"Argumentum ad Misericordiam", sebuah istilah yang asing namun saya yakin sebagian dari kita sering mendengar bentuk konkretnya. Adalah sebuah penalaran yang sudah ada sejak jaman Yunani kuno yang digunakan untuk mendapatkan rasa kasihan atau simpati dari lawan bicara, sehingga menyetujui argumen mereka namun bukan karena kekuatan argumennya itu sendiri.
Dalam kehidupan sehari-hari, argumen ini sering kali kita dengar tanpa kita sadari. Pernah lihat adegan dimana supir angkot arogan dan sembrono, tapi ketika terjadi kecelakaan dia akan bilang “... saya cuma supir angkot, saya ga punya uang untuk ganti rugi, penghasilan saya pas-pasan.” dan sebagainya.

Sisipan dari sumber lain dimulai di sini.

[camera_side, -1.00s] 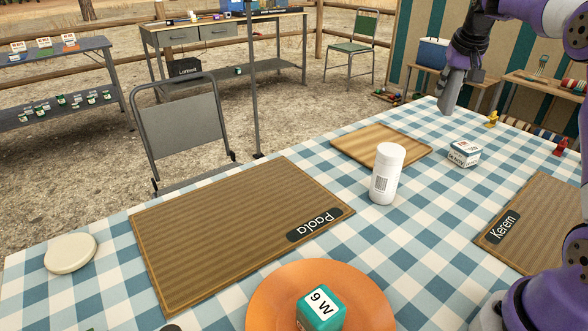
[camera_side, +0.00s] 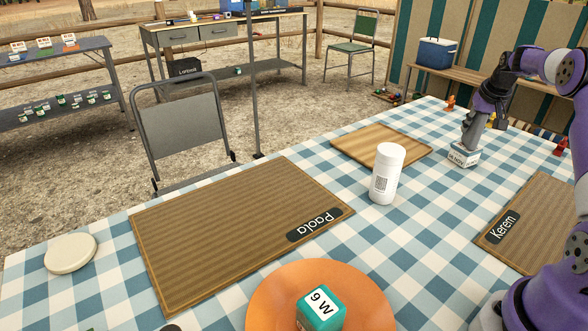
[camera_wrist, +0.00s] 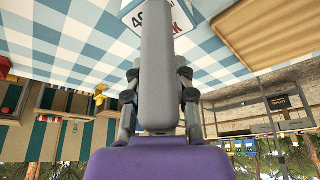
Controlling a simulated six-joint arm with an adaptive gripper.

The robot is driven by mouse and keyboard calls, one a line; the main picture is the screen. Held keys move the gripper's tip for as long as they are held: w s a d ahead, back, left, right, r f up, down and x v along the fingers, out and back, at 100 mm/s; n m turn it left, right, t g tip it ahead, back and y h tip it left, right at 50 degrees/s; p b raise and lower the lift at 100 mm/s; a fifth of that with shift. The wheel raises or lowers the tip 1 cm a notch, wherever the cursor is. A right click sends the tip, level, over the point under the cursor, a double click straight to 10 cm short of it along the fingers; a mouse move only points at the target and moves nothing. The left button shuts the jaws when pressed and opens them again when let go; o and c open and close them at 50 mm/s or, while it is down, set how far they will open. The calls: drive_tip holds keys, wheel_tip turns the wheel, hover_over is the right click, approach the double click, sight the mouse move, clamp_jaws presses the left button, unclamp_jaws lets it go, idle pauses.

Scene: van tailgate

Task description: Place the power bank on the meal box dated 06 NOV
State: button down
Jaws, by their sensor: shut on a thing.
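My gripper (camera_side: 482,112) is shut on a long grey slab, which I take to be the power bank (camera_side: 469,131). In the wrist view the power bank (camera_wrist: 157,70) sits between the two dark fingers. In the side view it hangs steeply, its lower end at the top of a small white box (camera_side: 463,157). I cannot tell whether they touch. The box's side label reads NOV, with its digits hard to read. The white box also shows in the wrist view (camera_wrist: 183,14), partly hidden behind the power bank, with dark and red print.
A wooden board (camera_side: 352,148) and a white bottle (camera_side: 387,174) stand left of the box. The Kerem mat (camera_side: 540,222) lies in front to the right. Small figures, one orange (camera_side: 450,103) and one red (camera_side: 561,147), stand near the back edge. Checked cloth around the box is bare.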

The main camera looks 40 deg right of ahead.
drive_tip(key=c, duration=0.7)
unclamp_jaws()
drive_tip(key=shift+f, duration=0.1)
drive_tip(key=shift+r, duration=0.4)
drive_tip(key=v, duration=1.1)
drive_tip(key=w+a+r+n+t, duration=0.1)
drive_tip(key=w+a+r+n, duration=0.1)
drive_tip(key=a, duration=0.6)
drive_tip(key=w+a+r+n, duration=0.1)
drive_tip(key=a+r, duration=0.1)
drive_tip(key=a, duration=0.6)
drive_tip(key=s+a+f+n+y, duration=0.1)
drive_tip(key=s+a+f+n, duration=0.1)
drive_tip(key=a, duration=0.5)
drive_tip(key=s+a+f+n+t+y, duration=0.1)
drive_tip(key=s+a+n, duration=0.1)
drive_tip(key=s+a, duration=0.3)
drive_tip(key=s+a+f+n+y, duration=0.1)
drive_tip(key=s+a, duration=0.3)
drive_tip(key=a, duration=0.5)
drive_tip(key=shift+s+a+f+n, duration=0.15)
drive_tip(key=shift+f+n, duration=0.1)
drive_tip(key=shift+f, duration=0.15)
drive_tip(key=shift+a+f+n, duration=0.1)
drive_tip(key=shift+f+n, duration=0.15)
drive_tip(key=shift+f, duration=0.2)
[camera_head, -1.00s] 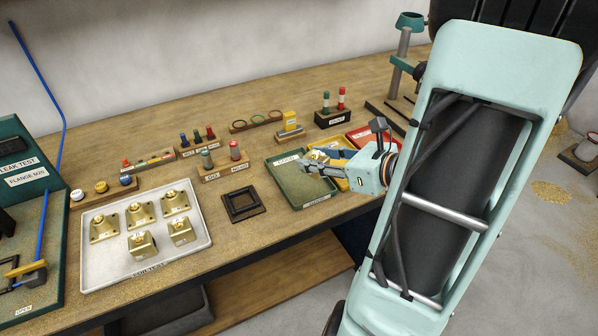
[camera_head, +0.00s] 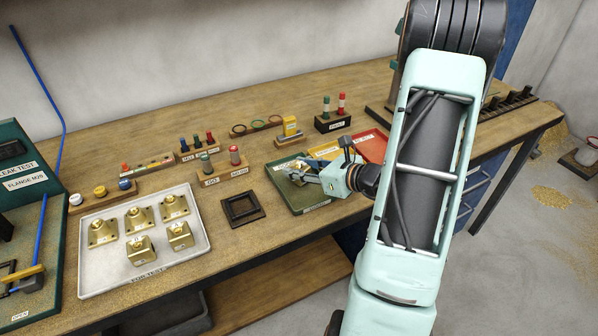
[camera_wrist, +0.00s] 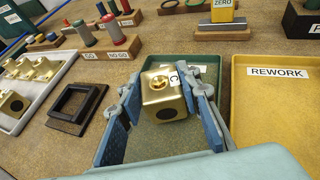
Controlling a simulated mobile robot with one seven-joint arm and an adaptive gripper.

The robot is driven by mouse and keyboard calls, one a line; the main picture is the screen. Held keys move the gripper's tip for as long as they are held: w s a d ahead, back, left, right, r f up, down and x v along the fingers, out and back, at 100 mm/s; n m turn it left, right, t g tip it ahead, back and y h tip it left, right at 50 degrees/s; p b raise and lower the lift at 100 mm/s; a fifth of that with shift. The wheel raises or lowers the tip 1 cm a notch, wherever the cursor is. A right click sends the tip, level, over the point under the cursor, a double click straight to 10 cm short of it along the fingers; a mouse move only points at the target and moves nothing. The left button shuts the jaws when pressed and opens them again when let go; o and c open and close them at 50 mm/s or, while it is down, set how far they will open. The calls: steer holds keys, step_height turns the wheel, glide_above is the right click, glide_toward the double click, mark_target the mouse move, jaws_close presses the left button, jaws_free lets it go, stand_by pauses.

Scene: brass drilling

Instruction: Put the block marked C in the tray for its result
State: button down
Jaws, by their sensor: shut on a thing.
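My gripper (camera_wrist: 166,105) is shut on the brass block marked C (camera_wrist: 162,92), with a finger on each side of it. In the wrist view the block has a threaded hole on top, a white label with a C and a dark bore in its front face. It is over the green tray (camera_wrist: 208,76); I cannot tell if it touches the tray floor. In the head view my gripper (camera_head: 307,178) is over the green tray (camera_head: 312,209) and mostly hides the block. The yellow tray (camera_wrist: 278,110), labelled REWORK, is to the right. The red tray (camera_head: 372,147) lies beyond it.
A pale tray (camera_head: 196,249) holds several brass blocks at the left. An empty dark square frame (camera_head: 240,207) lies between that tray and the green one. Gauge stands marked GO and NO GO (camera_head: 224,173) and a yellow ZERO block (camera_head: 290,128) stand behind.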

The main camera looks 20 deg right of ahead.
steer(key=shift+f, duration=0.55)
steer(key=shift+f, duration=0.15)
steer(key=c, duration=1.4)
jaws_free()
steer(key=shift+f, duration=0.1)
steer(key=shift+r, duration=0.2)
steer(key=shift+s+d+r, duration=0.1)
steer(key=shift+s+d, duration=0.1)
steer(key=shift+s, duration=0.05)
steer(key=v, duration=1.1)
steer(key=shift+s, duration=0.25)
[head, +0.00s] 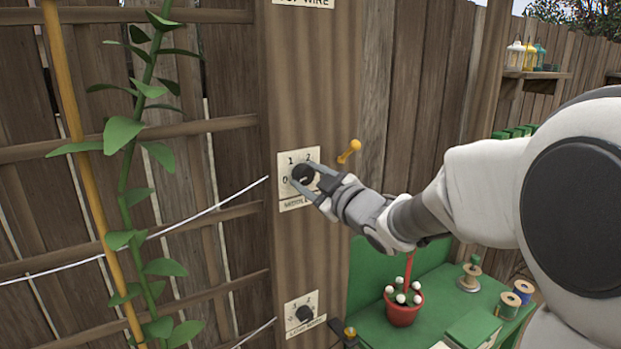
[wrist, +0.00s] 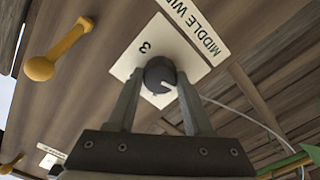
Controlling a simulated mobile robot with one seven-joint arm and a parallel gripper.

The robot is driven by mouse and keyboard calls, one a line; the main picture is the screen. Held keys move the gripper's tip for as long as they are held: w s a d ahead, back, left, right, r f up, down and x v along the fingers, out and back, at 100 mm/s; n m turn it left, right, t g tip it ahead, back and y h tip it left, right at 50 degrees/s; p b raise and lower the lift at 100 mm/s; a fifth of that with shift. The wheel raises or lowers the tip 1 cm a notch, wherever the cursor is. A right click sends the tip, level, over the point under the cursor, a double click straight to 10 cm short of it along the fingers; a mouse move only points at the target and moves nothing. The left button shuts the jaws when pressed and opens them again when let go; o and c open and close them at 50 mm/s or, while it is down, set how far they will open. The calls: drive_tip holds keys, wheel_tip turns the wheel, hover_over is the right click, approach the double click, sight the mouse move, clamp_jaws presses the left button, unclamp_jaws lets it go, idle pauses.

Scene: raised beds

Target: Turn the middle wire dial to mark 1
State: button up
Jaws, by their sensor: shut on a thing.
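The middle wire dial (head: 303,174) is a round black knob on a cream plate on the wooden post. In the head view, marks 1 and 2 show above it and 0 at its left. My gripper (head: 309,181) is shut on the knob. In the wrist view, the fingers (wrist: 158,78) press on either side of the dial (wrist: 158,70). Its white pointer line (wrist: 167,85) points down and right there, away from the visible 3. The mark nearest the pointer is hidden or unclear in that view.
A yellow peg (head: 349,151) sticks out of the post, close to my gripper. The lower wire dial (head: 304,313) sits below. A taut wire (head: 165,228) runs left past a climbing plant (head: 124,133). A green bench with a red pot (head: 403,311) and spools stands at the lower right.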

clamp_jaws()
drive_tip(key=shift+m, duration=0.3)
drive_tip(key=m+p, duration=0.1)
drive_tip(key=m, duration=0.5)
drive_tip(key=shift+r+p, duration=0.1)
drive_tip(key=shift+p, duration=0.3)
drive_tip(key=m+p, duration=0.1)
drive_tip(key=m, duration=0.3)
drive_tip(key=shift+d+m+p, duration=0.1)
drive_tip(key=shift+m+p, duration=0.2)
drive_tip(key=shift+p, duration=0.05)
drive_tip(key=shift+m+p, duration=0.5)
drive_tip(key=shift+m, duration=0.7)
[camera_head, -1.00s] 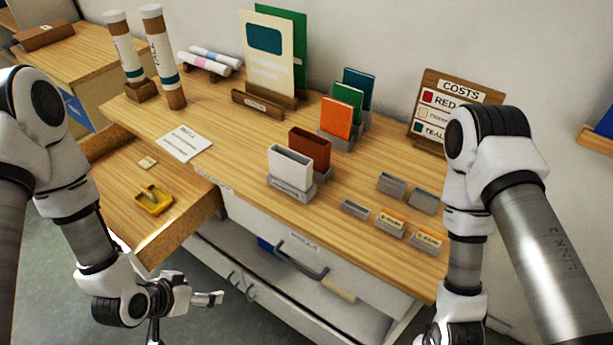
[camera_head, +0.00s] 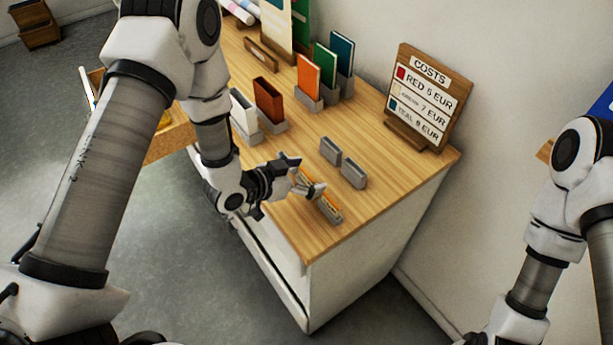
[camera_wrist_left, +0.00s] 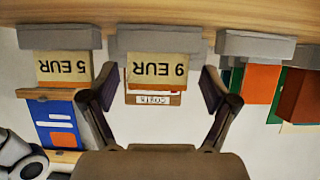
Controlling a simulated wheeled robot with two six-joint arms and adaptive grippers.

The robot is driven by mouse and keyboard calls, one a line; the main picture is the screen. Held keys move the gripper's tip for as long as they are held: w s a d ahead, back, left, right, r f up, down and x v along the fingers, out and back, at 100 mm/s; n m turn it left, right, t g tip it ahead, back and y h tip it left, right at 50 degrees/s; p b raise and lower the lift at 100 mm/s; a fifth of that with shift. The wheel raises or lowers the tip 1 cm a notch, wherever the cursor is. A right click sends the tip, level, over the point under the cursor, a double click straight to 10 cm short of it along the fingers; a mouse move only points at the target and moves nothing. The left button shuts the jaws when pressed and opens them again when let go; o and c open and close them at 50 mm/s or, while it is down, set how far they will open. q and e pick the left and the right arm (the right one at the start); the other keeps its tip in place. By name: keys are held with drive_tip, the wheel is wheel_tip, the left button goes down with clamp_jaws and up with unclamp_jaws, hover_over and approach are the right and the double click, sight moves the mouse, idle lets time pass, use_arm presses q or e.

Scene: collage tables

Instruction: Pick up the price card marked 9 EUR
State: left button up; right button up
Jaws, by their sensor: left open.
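The price card marked 9 EUR (camera_wrist_left: 158,70) stands in a grey holder (camera_wrist_left: 126,40) in the left wrist view, which shows it upside down. My left gripper (camera_wrist_left: 160,90) is open, with one finger to each side of this card and not closed on it. In the head view my left gripper (camera_head: 305,176) is at the front row of holders and partly hides the card there. The similar card marked 5 EUR (camera_wrist_left: 63,68) stands in the neighbouring holder, and in the head view (camera_head: 329,207) it is just right of the gripper. My right gripper is out of view.
Two empty grey holders (camera_head: 330,151) (camera_head: 354,173) stand behind the cards. The COSTS board (camera_head: 429,96) is at the back right. Orange (camera_head: 308,77) and brown (camera_head: 267,99) upright pieces stand to the left. The table's front edge is close below the gripper.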

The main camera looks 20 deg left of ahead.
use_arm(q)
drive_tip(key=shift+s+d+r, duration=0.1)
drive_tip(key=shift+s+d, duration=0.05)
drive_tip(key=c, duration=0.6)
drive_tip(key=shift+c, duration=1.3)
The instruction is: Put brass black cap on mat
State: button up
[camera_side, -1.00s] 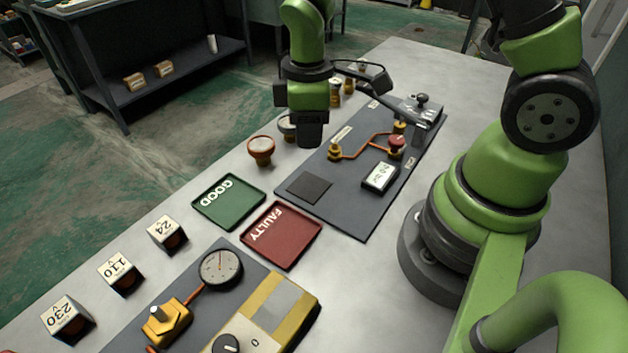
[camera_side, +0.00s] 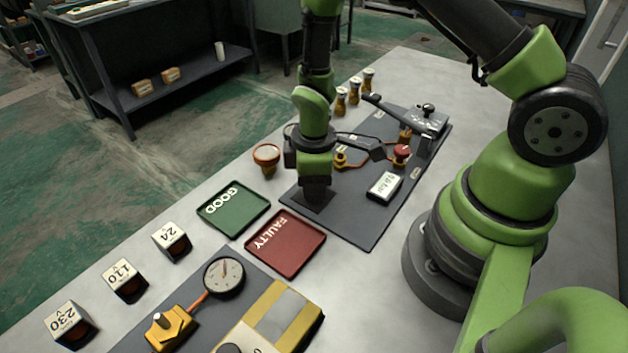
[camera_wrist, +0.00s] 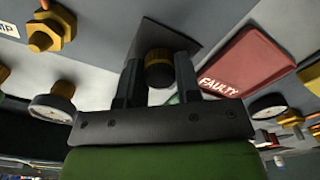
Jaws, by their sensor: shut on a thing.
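The brass and black cap (camera_wrist: 158,72) sits between the two fingers of my gripper (camera_wrist: 158,80) in the wrist view; the gripper is shut on it. The mat (camera_wrist: 182,40) is the small dark square just beyond the cap in that view. In the side view, my gripper (camera_side: 316,194) points down over the mat (camera_side: 329,200), which lies on the grey panel and is partly covered by the gripper. The cap is hidden there. I cannot tell whether the cap touches the mat.
A green GOOD tray (camera_side: 233,208) and a red FAULTY tray (camera_side: 285,243) lie beside the panel. A white display (camera_side: 384,186), copper pipework and a red knob (camera_side: 401,152) stand right of my gripper. An orange-rimmed round piece (camera_side: 266,157) stands to the left.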

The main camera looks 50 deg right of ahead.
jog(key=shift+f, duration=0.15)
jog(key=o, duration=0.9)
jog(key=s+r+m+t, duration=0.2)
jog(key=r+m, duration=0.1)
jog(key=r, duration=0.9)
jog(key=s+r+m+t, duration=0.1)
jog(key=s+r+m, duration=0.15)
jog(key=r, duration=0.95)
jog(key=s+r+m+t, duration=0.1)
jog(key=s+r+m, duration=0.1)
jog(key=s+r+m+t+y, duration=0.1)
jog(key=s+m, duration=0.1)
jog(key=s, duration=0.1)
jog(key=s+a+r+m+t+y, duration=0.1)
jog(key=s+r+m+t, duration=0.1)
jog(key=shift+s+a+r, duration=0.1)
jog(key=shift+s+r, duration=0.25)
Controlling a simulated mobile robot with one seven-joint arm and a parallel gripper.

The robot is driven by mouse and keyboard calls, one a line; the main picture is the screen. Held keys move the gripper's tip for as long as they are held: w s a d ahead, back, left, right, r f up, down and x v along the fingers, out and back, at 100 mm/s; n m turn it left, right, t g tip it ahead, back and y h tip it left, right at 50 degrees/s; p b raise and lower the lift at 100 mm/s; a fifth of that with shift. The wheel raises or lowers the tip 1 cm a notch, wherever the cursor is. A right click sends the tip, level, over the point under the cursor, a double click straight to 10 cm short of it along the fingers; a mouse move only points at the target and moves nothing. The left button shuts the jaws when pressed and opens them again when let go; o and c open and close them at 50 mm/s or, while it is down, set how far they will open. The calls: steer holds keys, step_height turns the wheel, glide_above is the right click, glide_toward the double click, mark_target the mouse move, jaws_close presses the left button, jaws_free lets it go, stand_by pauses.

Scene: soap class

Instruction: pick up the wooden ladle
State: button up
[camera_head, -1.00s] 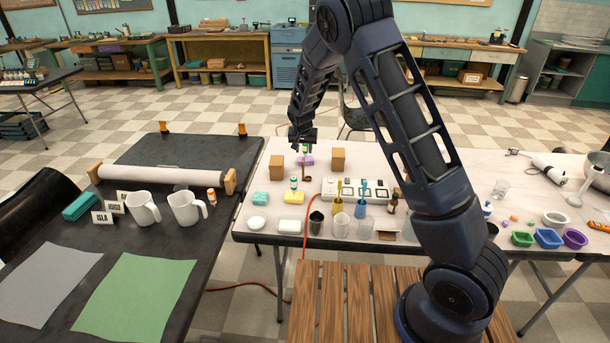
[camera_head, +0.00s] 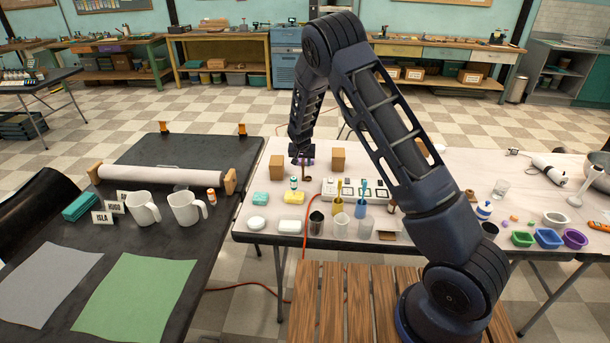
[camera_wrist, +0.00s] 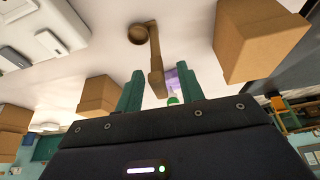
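The wooden ladle (camera_wrist: 154,48) shows in the wrist view on the pale tabletop, its round bowl beyond my fingers and its handle pointing back toward my gripper. My gripper (camera_wrist: 160,72) is open, with one green finger on each side of the handle's end. I cannot tell how far above the handle the fingers are.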

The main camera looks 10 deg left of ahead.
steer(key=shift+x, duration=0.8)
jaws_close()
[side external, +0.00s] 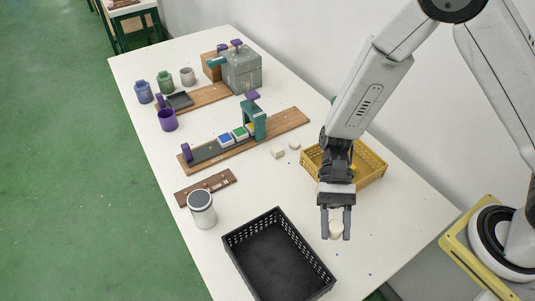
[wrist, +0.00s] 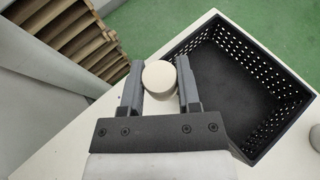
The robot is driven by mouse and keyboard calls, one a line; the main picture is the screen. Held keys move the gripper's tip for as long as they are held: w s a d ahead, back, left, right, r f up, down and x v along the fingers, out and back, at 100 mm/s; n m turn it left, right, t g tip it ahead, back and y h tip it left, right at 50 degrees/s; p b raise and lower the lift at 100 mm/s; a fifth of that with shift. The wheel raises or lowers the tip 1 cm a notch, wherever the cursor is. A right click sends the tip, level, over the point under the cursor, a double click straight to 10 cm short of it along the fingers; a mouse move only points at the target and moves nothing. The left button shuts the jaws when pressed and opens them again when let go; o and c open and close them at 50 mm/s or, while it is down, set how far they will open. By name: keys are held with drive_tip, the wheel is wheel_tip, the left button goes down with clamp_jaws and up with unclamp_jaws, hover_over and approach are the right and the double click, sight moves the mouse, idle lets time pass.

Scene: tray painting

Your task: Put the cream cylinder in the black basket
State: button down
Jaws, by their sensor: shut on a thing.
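My gripper (side external: 336,224) is shut on the cream cylinder (side external: 336,231) and holds it above the white table, to the right of the black basket. In the wrist view the cream cylinder (wrist: 159,76) sits between the two fingers of my gripper (wrist: 160,84), its round end facing the camera. The black basket (side external: 250,231) stands near the front of the table and its visible floor is empty. In the wrist view the basket (wrist: 284,85) lies to the right of the fingers. The gripper hides part of its near side there.
A yellow basket (side external: 374,181) stands behind my gripper. Two small cream blocks (side external: 278,152) lie left of it. A white jar with a dark lid (side external: 202,212) stands left of the black basket. A wooden board with coloured tiles (side external: 285,122) and several cups (side external: 167,120) are farther back.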

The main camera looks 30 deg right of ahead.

Pola penalaran ini juga umumnya digunakan para pengacara dalam membangun argumen pada nota pembelaannya (pleidoi), yang kemudian dibacakan oleh terdakwa dengan harapan hakim mempertimbangkan keputusannya untuk dilepaskan dari segala tuntutan hukum.
Sebagai contoh, seorang koruptor memohon keringanan masa hukuman karena memiliki anak kecil. Adapula seorang koruptor yang menganggap telah berkontribusi banyak untuk negara, sehingga memohon hakim untuk mempertimbangkan ‘jasanya’.
Ada yang berpendapat bahwa ad Misericordiam merupakan sebuah kesesatan dalam berpikir. Dianggap sebuah kesesatan karena argumen dibangun untuk menimbulkan rasa kasihan (atau emosi terkait) yang sebenarnya tidak relevan dan menciptakan kekeliruan dalam kesimpulan argumen tersebut.
Namun tidak semua argumen memohon simpati dan rasa kasihan adalah kesesatan dalam berpikir. Misalkan kita berpendapat bagaimana memprihatinkan keadaan di Palestina dan berharap adanya gencatan senjata dari Israel atas konflik yang terjadi. Argumen semacam ini memberikan alasan yang sah untuk membantu meringankan krisis kemanusiaan. Dengan demikian, perasaan kasihan atau simpati terhadap para korban dari konflik tersebut merupakan alasan yang relevan dan tepat.
Pun mungkin argumen "Kalau bisa jangan menyerang. Tiap kali kebocoran data yang dirugikan ya masyarakat, kan itu perbuatan illegal access," yang digunakan Kominfo pada tahun 2022 lalu termasuk pada ad Misericordiam yang relevan dengan tujuan meredam adanya serangan lanjutan oleh peretas. Untuk yang satu ini saya tidak berkomentar hehe.
Sebagai penutup, saya ingin mengutip pendapat Aristoteles dalam buku “Aristotle's Art of Rhetoric”(University of Chicago Press, 2019):
“For one must not warp the juror by inducing … pity: this would be just as if someone should make crooked the measuring stick he is about to use.”